Update - US: Fortune Brands silent on break-up talks
Pernod Ricard, Diageo among potential suitors for Beam Global Spirits & Wine - analysts
Fortune Brands has declined to comment on whether it has held talks with activist shareholder Bill Ackman on splitting and selling the group's spirits, golf and home businesses.
Ackman is pressuring Fortune Brands to break up its businesses, according to a report first published in the New York Post late last week. Fortune's share price rose by 8% on Friday, but slipped back by almost 2% in early trading today (15 November).
Ackman's investment vehicle, Pershing Square Capital Management, said in a stock filing in early October that it has acquired an 11% stake in Fortune, which owns Beam Global Spirits & Wine. Ackman has a reputation for acquiring shares in companies in order to pressure executives to extract more value for shareholders. Once achieved, the shareholding can be sold on for a higher price.
Fortune executives have reportedly held discussions with Pershing Square Capital on selling the business and the Wall Street Journal reported over the weekend that the meetings have been "constructive".
A spokesperson for Fortune declined to comment on whether talks have taken place when contacted by just-drinks. But, he added: "As we’ve said many times, we’re always open to constructive dialogue with our shareholders but we don’t discuss the specifics of these interactions."
Analysts have previously questioned the long-term viability of holding together golf, home hardware and spirits businesses such as Fortune's. Its sales, particularly in the golf and home divisions, have taken big hits in the US recession and analysts do not expect sales or earnings to surpass 2008 levels until next year at the earliest.
Several rivals would be expected to show interest in Beam Global should a break-up take place. "With a 7% share (by value) of the US spirits market, we believe a number of spirits companies would be interested in Fortune's assets," said analyst group Evolution Securities in a note today.
The likes of Diageo, Pernod Ricard and Bacardi are all considered potential suitors for Beam Global, which includes Jim Beam and Maker's Mark Bourbon, Sauza Tequila and Courvoisier Cognac. Beam Global is estimated to be worth $2.5bn, but it is thought unlikely that competition authorities would allow one big player to sweep up the whole portfolio.

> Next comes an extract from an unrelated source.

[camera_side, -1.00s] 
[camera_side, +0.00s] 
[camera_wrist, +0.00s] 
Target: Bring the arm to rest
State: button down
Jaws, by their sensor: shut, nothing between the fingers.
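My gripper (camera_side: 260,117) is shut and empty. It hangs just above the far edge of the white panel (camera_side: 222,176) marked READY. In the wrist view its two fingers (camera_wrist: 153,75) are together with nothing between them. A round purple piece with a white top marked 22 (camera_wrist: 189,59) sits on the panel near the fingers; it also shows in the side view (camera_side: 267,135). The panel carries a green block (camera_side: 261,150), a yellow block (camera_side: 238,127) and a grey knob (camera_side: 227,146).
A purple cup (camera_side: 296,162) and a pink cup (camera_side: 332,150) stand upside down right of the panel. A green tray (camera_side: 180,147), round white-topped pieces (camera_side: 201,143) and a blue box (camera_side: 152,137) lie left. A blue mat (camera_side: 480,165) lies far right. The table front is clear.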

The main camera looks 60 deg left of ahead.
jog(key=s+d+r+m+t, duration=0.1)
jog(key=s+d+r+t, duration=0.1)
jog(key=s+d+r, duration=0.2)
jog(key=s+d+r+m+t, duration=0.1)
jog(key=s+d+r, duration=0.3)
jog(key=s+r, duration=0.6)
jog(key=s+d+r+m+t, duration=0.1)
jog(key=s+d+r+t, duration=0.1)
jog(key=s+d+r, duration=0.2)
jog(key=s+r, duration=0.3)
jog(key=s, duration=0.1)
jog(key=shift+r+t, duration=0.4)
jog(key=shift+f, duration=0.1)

"We believe Diageo may either try to cherry pick brands in any break-up, eg Jim Beam (the global number two Bourbon brand) and Maker's Mark, or seek to acquire the business in combination with another player (eg private equity/Bacardi/Pernod Ricard) and then split the assets," said Evolution. It added that Beam Global might provide Pernod with a "last chance to bulk up its US offering".
Diageo and Pernod Ricard declined to comment when contacted by just-drinks. Bacardi could not be immediately reached for comment. The firm told just-drinks on Friday that it is "open-minded" on acquisitions in general, in response to speculation that it is seeking to acquisitions in India.
Fortune's earnings have been under pressure during the economic downturn and the group missed analysts' consensus estimates for the third quarter of 2010. Net profits fell by 17% for the three months, while charges dragged Beam Global's operating profits down by 19% for the quarter.
Zacks Investment Research said in a note on Fortune in August this year: "A sluggish discretionary spending environment, intense competition and exposure to adverse currency fluctuations undermine the company s growth prospects. This leaves limited space for above-market performance of the company."
However, Fortune's CEO, Bruce Carbonari, has remained optimistic. Last month, he reaffirmed the group's full-year earnings target range of between $2.60 and 2.90 in diluted earnings per share before charges/gains, versus $2.43 in 2009.
He said of Beam Global: "In spirits, new products and successful strategic investments are fuelling momentum in the US as we see the positive impact of recent initiatives. We’re also making progress in challenging global markets and growing strongly in priority emerging markets.”
Fortune's net debt fell by $261m in 2009 to $4.5bn at the end of the year and is expected to fall further in 2010.